Robot task records:
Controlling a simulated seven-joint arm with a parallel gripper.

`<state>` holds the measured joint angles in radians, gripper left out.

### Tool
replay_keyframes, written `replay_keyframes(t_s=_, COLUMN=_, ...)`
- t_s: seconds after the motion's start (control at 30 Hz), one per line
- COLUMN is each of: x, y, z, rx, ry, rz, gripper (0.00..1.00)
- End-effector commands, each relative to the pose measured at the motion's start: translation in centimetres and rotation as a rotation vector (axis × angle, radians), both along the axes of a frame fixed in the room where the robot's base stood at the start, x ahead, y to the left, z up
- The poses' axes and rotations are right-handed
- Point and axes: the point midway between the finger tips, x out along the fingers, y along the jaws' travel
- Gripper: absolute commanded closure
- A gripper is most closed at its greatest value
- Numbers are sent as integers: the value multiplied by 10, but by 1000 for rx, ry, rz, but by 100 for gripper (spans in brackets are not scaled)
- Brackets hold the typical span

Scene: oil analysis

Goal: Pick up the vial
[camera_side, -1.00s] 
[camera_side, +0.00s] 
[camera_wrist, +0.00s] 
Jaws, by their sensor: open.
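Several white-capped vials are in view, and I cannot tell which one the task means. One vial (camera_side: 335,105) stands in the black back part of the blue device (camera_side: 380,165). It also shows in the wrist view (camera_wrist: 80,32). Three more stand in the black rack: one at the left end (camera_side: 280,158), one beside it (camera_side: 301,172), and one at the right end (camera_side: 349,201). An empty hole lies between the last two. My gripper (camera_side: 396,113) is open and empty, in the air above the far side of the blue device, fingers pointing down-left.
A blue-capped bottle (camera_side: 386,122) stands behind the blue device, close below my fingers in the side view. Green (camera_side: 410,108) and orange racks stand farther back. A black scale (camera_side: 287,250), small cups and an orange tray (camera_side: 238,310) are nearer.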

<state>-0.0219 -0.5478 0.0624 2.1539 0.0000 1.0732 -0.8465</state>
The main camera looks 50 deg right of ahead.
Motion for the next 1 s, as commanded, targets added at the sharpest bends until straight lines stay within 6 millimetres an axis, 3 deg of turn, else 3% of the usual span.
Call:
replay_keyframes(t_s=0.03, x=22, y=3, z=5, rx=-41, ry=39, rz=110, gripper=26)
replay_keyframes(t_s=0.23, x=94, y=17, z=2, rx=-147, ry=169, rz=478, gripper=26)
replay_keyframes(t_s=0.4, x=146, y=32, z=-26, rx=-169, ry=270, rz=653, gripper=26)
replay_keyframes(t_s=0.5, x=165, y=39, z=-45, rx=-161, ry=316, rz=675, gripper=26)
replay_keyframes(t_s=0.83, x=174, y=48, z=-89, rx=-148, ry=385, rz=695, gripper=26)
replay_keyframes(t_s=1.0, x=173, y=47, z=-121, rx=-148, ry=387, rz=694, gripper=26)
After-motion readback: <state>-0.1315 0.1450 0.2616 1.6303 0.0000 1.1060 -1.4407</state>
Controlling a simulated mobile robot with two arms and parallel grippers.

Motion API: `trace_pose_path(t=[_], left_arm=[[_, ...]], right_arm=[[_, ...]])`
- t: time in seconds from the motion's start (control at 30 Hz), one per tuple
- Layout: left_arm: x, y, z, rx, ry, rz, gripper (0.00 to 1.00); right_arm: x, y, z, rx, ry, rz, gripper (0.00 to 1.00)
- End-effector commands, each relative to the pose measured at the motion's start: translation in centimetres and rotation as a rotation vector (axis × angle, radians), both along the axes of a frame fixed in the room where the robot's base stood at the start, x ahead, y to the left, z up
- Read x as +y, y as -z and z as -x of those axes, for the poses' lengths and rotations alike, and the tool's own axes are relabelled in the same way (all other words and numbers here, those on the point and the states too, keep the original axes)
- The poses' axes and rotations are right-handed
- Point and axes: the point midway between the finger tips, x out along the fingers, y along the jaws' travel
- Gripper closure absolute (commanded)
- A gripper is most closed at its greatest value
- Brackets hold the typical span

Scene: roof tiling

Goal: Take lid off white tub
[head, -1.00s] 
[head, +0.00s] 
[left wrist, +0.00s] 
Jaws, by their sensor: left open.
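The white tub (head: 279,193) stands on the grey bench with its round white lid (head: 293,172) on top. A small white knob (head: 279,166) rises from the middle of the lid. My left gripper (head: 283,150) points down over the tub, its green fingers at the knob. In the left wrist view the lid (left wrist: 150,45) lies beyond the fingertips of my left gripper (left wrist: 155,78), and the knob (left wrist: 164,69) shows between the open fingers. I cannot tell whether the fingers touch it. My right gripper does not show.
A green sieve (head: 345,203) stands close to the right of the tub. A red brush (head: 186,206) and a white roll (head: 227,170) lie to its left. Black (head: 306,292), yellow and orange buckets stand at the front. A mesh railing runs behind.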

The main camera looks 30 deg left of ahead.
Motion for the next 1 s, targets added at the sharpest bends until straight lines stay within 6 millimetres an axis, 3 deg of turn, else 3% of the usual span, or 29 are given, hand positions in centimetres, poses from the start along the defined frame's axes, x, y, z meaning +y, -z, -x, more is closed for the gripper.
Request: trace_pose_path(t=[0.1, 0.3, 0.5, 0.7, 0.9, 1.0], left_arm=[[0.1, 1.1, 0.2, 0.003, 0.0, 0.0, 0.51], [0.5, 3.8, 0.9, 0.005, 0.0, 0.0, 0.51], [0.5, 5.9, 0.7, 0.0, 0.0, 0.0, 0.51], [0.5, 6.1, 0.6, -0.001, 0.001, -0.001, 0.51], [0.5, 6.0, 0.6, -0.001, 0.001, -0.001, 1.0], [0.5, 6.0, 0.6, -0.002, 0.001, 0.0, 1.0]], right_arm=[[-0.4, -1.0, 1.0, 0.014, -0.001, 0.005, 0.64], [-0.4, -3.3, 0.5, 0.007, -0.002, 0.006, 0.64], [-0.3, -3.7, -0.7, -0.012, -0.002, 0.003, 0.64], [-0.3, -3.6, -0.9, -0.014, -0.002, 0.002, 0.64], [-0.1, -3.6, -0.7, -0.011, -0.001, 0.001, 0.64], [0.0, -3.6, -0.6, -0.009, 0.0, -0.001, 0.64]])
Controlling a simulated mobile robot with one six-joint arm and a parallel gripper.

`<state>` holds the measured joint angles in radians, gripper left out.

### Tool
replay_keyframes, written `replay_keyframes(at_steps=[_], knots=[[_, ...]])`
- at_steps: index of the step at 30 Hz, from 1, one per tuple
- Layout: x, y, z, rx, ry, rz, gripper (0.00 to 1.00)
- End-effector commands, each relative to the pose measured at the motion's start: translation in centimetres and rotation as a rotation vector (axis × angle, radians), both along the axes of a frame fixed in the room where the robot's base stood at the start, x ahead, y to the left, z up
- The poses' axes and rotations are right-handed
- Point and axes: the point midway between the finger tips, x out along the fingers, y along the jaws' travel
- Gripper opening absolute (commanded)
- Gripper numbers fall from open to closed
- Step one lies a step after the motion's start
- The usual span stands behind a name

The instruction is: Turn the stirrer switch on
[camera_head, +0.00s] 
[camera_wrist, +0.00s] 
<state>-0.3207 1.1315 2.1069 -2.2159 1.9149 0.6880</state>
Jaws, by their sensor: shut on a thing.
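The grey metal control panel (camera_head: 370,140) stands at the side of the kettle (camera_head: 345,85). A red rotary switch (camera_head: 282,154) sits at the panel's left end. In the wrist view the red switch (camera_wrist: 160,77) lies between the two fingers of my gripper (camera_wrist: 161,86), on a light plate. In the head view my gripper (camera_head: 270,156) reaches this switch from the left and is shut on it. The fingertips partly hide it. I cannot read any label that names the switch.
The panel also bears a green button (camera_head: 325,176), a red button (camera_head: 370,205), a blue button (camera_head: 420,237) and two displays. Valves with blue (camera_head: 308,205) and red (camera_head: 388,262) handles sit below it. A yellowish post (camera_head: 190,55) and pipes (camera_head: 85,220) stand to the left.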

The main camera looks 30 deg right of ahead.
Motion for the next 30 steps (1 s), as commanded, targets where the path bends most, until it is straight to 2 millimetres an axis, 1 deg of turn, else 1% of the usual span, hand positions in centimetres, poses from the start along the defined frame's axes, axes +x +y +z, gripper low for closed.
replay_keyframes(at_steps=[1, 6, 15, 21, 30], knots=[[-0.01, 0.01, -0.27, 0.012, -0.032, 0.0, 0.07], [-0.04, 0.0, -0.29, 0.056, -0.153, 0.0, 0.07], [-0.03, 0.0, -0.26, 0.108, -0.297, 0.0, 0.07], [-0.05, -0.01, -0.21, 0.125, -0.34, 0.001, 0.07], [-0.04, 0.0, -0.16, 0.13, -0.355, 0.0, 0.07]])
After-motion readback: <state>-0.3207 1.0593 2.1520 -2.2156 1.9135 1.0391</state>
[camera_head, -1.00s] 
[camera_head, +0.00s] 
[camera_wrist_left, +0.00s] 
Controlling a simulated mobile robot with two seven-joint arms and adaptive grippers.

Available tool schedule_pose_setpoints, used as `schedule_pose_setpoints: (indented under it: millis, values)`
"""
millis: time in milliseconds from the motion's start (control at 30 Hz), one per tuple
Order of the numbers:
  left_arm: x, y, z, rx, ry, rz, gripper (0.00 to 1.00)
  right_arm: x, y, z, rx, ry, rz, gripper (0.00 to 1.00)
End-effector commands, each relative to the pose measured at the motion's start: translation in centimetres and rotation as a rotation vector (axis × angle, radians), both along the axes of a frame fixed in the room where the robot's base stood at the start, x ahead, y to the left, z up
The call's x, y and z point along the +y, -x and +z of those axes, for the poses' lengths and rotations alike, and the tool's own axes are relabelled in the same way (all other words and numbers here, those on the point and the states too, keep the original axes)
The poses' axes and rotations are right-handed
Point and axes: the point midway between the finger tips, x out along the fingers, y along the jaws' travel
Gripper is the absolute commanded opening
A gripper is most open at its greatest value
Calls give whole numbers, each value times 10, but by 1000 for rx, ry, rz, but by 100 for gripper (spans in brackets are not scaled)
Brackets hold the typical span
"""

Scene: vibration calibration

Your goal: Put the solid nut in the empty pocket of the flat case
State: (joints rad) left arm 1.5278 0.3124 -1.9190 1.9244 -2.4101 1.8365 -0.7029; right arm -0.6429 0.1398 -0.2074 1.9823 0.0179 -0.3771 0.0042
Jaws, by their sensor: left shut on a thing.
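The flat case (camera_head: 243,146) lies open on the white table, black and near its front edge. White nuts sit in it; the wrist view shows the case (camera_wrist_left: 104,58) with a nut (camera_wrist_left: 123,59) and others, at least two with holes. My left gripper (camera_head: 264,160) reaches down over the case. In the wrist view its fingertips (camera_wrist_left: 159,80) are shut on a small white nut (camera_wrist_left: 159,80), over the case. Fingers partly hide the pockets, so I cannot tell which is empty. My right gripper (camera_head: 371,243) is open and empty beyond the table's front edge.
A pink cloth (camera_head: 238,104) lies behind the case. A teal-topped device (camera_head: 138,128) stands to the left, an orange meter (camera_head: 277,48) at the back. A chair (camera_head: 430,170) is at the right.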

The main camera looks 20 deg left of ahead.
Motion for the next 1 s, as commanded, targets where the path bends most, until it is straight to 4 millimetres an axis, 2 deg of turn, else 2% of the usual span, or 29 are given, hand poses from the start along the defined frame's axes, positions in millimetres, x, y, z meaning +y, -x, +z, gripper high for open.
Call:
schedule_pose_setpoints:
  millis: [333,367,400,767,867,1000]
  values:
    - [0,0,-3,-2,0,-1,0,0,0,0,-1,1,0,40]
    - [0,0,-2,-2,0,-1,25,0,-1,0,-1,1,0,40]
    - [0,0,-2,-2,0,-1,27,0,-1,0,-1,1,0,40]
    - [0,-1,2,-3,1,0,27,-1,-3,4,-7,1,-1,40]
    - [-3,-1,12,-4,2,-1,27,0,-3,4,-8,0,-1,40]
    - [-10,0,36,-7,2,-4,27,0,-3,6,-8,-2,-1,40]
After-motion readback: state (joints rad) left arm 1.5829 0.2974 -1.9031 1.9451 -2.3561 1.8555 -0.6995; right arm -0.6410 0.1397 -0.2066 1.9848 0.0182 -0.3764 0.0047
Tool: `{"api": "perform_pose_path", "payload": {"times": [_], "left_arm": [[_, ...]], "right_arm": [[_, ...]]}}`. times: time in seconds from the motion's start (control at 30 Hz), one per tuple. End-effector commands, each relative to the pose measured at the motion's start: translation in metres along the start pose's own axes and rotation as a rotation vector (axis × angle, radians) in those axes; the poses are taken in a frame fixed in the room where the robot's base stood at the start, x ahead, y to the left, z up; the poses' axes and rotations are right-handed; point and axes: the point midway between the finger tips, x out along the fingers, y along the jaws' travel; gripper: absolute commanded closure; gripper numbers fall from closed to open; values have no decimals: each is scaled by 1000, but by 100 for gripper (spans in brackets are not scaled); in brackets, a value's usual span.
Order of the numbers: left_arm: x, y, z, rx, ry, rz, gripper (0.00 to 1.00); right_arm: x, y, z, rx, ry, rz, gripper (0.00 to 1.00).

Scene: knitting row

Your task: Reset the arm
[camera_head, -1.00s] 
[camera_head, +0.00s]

EXERCISE INSTRUCTIONS:
Write out, from the lines above, only those from the line with "Calls give whole" to the line with "State: (joints rad)", exactly as given, including the first and the last.

SOLVED EXERCISE:
Calls give whole numbers, each value times 10, but by 1000 for rx, ry, rz, but by 100 for gripper (spans in brackets are not scaled)
Brackets hold the typical span
"""

Scene: vibration calibration

Your goal: Put the solid nut in the empty pocket of the flat case
State: (joints rad) left arm 1.5278 0.3124 -1.9190 1.9244 -2.4101 1.8365 -0.7029; right arm -0.6429 0.1398 -0.2074 1.9823 0.0179 -0.3771 0.0042

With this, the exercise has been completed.